The implications are significant: how consumers substitute between brands and stores determines whether promotions actually drive new sales—or just shift them around.

The Hidden Cost of Promotions: Cannibalization

A central message of the study is that promotions often fail to create incremental value. Instead, they result in cannibalization—consumers either buying the same product at a different store (hurting manufacturers) or choosing a different brand at the same store (hurting retailers).

According to the findings:

  • On average, 23% of promotional sales come at the expense of the same brand in other stores—a hit to manufacturers.
  • Another almost 26% of the lift comes from cannibalizing other brands in the same store—impacting retailers.

This means that a significant portion of promotional “gains” are not new sales at all. For manufacturers especially, promotions can become a subsidy for existing buyers, rather than a tool to attract new customers or increase volume.


Why It Matters Even More in 2025

Fast-forward to today, and these risks have intensified.

With global inflation driving up prices across food, household goods, and personal care, consumers are more price-sensitive and deal-focused than ever. Store loyalty has increased, but brand loyalty has declined. The result? A surge in private label (retailer brand) share—at the expense of national brands.

Guyt and Gijsbrechts predicted this shift. Even in 2018, they observed that:

  • Store-focused consumers are less inclined to shop around and more likely to buy whatever’s on promotion in their usual store.
  • This behavior makes them prime targets for private labels, which are almost always cheaper than national brands.

In the current climate, private labels have grown not only in share but in perceived quality, blurring the lines between value and premium. For retailers, this is a big advantage: they can promote their own brands, increase margins, and keep shoppers loyal to their stores.

For national brand manufacturers, however, this trend increases the risks outlined in the study.
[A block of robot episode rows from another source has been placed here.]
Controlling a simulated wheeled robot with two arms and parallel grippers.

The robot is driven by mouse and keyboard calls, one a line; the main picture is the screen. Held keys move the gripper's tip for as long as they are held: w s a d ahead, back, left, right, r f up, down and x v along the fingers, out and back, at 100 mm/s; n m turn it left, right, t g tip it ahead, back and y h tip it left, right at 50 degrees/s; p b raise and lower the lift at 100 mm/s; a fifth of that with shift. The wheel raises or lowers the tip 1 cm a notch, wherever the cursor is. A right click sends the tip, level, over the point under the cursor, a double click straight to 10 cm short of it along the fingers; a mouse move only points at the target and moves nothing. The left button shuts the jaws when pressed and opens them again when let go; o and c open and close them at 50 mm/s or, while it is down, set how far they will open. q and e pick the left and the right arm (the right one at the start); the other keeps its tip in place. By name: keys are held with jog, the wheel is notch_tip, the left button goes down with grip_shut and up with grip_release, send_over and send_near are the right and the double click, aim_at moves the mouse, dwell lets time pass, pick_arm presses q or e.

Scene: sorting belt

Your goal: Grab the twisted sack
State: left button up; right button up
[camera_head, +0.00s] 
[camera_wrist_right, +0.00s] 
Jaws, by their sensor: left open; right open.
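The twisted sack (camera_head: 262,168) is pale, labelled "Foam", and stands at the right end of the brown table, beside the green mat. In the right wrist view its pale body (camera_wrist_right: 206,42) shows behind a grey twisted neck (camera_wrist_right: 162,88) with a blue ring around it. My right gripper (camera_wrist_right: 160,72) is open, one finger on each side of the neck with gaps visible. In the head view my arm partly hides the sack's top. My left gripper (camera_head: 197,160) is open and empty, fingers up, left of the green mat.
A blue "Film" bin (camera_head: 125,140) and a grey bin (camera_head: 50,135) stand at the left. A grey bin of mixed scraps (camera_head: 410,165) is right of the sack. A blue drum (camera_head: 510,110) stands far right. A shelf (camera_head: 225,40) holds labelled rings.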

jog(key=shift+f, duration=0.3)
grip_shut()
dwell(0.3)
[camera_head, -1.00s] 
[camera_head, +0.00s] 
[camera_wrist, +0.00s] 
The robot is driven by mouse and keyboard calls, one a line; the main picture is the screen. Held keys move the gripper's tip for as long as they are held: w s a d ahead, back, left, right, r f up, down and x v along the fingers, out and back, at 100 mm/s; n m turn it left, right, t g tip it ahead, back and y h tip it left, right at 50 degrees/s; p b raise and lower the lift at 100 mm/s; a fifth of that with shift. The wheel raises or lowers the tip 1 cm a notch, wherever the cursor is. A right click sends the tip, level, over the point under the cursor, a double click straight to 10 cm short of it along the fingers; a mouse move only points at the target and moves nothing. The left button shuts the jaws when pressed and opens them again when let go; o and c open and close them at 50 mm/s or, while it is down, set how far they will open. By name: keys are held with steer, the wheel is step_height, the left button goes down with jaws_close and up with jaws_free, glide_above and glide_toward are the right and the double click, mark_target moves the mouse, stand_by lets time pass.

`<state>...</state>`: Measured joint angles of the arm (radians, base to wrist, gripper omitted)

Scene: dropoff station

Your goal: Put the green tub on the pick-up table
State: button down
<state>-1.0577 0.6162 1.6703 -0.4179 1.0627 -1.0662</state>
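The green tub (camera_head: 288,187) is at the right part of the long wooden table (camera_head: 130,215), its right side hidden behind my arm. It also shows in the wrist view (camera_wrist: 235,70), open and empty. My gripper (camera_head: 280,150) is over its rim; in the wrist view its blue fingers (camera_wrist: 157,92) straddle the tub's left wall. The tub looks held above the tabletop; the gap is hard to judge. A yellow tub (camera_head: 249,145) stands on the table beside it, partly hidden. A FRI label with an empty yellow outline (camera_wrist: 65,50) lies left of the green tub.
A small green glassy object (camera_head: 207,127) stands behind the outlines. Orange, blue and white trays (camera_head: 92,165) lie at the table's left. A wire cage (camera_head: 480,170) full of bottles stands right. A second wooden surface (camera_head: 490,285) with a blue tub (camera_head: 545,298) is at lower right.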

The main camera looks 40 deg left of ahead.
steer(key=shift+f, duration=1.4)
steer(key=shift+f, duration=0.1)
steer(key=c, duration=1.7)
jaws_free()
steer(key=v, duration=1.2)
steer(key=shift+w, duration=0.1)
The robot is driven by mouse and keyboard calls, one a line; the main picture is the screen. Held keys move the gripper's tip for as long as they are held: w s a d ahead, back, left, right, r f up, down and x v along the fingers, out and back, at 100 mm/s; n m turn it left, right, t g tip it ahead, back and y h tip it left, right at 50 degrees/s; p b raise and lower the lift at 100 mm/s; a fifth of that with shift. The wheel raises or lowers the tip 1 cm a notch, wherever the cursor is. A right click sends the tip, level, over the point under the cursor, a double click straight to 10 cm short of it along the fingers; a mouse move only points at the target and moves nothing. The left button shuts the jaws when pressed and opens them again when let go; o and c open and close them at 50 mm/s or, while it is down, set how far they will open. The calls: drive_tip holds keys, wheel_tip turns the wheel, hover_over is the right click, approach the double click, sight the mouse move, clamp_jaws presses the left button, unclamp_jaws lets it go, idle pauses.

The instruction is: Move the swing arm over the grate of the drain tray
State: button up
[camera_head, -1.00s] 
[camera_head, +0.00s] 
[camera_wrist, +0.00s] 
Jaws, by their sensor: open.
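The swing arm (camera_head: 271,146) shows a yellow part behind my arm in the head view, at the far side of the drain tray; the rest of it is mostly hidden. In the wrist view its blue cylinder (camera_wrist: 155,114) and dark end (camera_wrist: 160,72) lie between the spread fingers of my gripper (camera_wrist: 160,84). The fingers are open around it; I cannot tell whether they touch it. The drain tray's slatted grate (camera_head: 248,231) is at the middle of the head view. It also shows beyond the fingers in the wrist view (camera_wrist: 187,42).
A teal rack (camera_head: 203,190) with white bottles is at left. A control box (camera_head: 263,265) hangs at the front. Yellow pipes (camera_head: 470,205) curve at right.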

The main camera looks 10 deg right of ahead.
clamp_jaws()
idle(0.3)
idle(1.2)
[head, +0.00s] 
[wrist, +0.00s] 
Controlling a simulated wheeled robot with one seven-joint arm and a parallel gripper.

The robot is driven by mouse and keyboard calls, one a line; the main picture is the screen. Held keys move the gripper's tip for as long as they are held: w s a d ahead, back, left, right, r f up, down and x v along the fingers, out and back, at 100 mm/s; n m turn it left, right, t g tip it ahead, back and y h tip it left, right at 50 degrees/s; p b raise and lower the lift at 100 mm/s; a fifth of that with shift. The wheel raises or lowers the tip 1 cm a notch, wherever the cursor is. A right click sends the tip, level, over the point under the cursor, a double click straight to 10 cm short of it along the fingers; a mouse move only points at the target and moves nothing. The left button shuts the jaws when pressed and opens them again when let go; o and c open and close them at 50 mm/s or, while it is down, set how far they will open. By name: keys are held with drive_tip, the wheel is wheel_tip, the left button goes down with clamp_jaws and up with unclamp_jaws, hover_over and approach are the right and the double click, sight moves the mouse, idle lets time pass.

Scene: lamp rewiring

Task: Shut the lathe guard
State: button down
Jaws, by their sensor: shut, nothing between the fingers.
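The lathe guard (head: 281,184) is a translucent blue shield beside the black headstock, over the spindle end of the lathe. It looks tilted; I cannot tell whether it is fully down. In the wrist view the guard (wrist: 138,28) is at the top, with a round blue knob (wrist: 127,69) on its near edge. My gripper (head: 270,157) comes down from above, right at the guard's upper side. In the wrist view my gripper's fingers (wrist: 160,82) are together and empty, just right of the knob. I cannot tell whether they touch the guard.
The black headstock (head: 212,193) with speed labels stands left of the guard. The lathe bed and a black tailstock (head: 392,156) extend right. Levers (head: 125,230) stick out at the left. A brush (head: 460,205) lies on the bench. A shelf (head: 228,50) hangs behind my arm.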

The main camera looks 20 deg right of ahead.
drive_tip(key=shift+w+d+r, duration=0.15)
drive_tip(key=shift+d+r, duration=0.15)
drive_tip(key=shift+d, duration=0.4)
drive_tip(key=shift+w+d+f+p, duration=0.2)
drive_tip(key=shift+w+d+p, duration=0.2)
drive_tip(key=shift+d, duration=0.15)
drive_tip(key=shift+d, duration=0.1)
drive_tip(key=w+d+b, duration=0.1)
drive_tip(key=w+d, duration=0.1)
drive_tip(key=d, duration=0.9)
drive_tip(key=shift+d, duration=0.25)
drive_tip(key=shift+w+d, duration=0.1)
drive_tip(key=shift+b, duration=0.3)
When highly advertised promotions drive consumers to a store where they end up buying a cheaper private label instead, the manufacturer loses both the sale and the promotional spend.


Price Consciousness and Promotion Fatigue

Another striking connection between the study and 2025 trends lies in consumer psychology. The researchers include survey-based metrics on price consciousness and price comparison habits—traits that now define the modern shopper.

Consumers increasingly rely on apps, loyalty programs, and digital flyers to hunt for deals. But this hyper-awareness can backfire on brands: shoppers often become trained to wait for deals, eroding everyday pricing power. This effect was already visible in the pre-inflation era, but in today’s cost-of-living crisis, it’s even more pronounced.

As the authors note:

“Whether feature advertising investments are money well spent depends on how consumers switch between available brands and stores.”
—Guyt & Gijsbrechts

In 2025, the answer is clearer than ever: it depends more than ever on the consumer’s underlying mindset and the category dynamics.


Not All Promotions Are Created Equal

The study also finds that the effectiveness of promotions varies sharply across product categories:

  • Categories with high brand loyalty and quality differentiation (e.g., coffee, laundry detergent) tend to attract more brand-focused consumers, who are responsive to flyer promotions but often shift purchases across stores, cannibalizing manufacturer sales.
  • In more commoditized or frequently purchased categories (e.g., custard, kitchen tissue), store-focused patterns dominate. In these cases, promotions mainly lead to brand switching within a store, with private labels often winning.

Further, the depth of the discount—how much a price is cut—doesn’t always correlate with success. In many cases, simply featuring a brand in a flyer (even without a price drop) can drive response. This finding suggests that visibility still matters—but who benefits depends on the context.


Strategic Implications: Smarter Targeting Required

For decision-makers, the lesson is clear: promotions without targeting are a blunt instrument in a high-stakes game. The study encourages both retailers and manufacturers to refine their strategies:

  • Retailers should put more effort on store-focused shoppers by promoting private labels and tailoring flyers to reinforce store loyalty.
  • Manufacturers must be far more selective. One-size-fit-all promotions can hurt more than help if they primarily attract deal-seekers or shift purchases across channels. Instead, manufacturers should focus on:
    • Categories where brand-focused behaviour still dominates.
    • Data-driven targeting to isolate responsive (and profitable) households.
    • Avoiding subsidization of habitual buyers who would have purchased anyway.

The MRNL model developed in this study offers a powerful framework to analyze and segment customers by these patterns, paving the way for personalized and predictive promotion strategies.


Final Word: From 2018 Insight to 2025 Urgency

While the study was published seven years ago, its foresight is striking. It anticipated a consumer environment increasingly defined by store loyalty, brand indifference, price obsession, and private label growth—all accelerated by today’s economic conditions.

The takeaway for businesses? Stop assuming promotions always add value. Start digging deeper into who is responding and how. The future of profitable marketing depends not on how loud you shout your deals—but on how wisely you whisper them to the right shopper.